PBS is reserving time on Kids Go! for national underwriting credits that will be sold under the same guidelines as the regular program service. No underwriters have signed on yet, says Rotenberg, “but we’ve targeted some who we think will be interested.”
New national underwriting isn’t built into World’s current funding model though that may change, Wilson says. Repeats of national programs will carry their original messages “at least at the outset,” he says. Stations will be free to sell their own local breaks.
The channel would package repeats of national news and information shows and offer stations a logical place to rerun local public affairs programming or air statehouse legislature coverage, Wilson says. World will duplicate no more than 50 percent of primary broadcast content per month in deference to caps built into the cable agreement.
PBS envisions Public Square (still officially a working title) as a hosted weeknight block, two to three hours long, that features national public affairs coverage and can incorporate stations’ coverage of local issues and local perspectives on national stories.
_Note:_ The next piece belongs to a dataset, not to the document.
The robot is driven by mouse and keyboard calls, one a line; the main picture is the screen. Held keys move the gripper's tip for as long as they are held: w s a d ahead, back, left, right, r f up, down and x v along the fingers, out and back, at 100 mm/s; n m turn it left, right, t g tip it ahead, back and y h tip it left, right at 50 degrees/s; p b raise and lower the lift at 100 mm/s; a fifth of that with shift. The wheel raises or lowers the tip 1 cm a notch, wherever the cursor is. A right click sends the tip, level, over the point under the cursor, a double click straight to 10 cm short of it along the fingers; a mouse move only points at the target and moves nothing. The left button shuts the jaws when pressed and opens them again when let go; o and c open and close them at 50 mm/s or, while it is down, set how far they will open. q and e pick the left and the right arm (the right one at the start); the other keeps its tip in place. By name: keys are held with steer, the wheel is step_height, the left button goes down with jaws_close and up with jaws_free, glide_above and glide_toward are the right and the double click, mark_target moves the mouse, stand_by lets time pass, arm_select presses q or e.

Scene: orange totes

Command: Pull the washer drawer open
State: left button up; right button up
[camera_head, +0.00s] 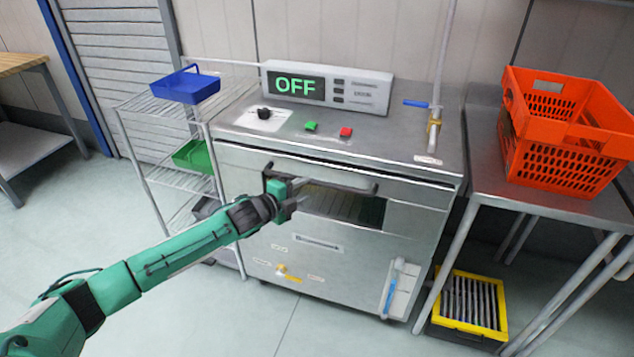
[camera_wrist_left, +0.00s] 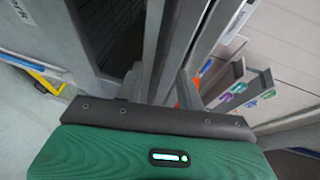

The broadcast would be supplemented by a substantial Web-based component that includes streaming video, surveys, podcasts and audience-driven components such as online forums and video blogs.
KCET in Los Angeles and KQED are the point stations for developing national Public Square programs. Now in development is Global Watch, an international affairs show that is a collaboration between the stations and Link TV, the San Francisco-based broadcaster that specializes in in-depth, globally focused news programs. The Knight Foundation and the Ford Foundation, early supporters of the Digital Future Initiative, are financing the Global Watch pilot
“We still need to come up with a really clear statement about what World is going to be, how it’s going to work, how it’s going to be effective . . . and finish the budgeting work and take a more detailed plan to the system,” Wilson says. “We’re going to work on that in the coming weeks.”
Correction of print edition: Wishbone episodes will be reruns, not new. Other material added after publication is in brackets.